If your actors are terrified of you, that’s not discipline, that’s dysfunction. If your designers feel steamrolled, that’s not vision, that’s vanity. If your rehearsal room feels more like a dictatorship than a sandbox, then guess what? You’ve missed the point.
Look, directing a community show is hard. You’re juggling dozens of personalities, limited resources, and whatever weirdness is happening with the light board this week. But none of that justifies treating your cast and crew like underlings. These people are volunteering. They’re showing up after work, after dinner, after putting the kids to bed, because they want to be there. And it’s your job to make them feel welcome, seen, and safe to create.
This doesn’t mean you can’t have high standards. By all means, push for excellence. But do it with empathy. Do it with the understanding that your cast might include a 50-year-old postal worker playing Tevye for the first time, or a teenager whose only dance training is TikTok. If your concept for Oklahoma! involves an all-black set and a lot of screaming, maybe, just maybe, take a beat and ask if that’s the show your audience came to see.
Also, stop talking down to your tech team.
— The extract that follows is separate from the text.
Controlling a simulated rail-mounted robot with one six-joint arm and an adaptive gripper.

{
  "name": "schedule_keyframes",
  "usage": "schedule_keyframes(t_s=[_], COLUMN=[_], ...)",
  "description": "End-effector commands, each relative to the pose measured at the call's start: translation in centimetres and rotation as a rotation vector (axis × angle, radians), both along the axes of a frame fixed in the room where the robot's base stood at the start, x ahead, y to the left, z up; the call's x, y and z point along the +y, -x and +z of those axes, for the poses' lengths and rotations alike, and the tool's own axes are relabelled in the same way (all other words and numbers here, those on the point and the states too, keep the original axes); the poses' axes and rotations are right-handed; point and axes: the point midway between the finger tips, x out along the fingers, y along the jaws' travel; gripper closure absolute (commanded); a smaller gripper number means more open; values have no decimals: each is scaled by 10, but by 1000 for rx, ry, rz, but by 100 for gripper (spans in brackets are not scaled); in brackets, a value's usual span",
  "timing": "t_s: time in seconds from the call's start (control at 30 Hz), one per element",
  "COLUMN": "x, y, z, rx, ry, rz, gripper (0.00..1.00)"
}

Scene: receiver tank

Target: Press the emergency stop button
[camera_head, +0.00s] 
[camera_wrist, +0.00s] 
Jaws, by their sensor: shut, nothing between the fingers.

Stop ignoring your stage manager. Stop acting like your props master isn’t just as valuable to the show as your leads. A great director doesn’t just give notes. They listen. They empower. They create an environment where everyone feels like they matter. Because they do.
Here’s a wild idea: treat your cast and crew like collaborators. Not puppets. Not pawns. People. Ask questions. Listen to ideas. Let your stage manager speak. Give your music director some room. Be the kind of leader who makes folks want to work with you again, not the one everyone dreads but tolerates for the sake of the show.
Because in community theatre, the legacy you leave isn’t the standing ovation or the review in the local paper. It’s whether your cast remembers the process with joy. Whether they made a friend. Whether they felt proud of themselves. Whether they felt like they belonged.
You can direct the greatest production of your life, but if people walk away feeling small, disrespected, or broken down, then what’s the point?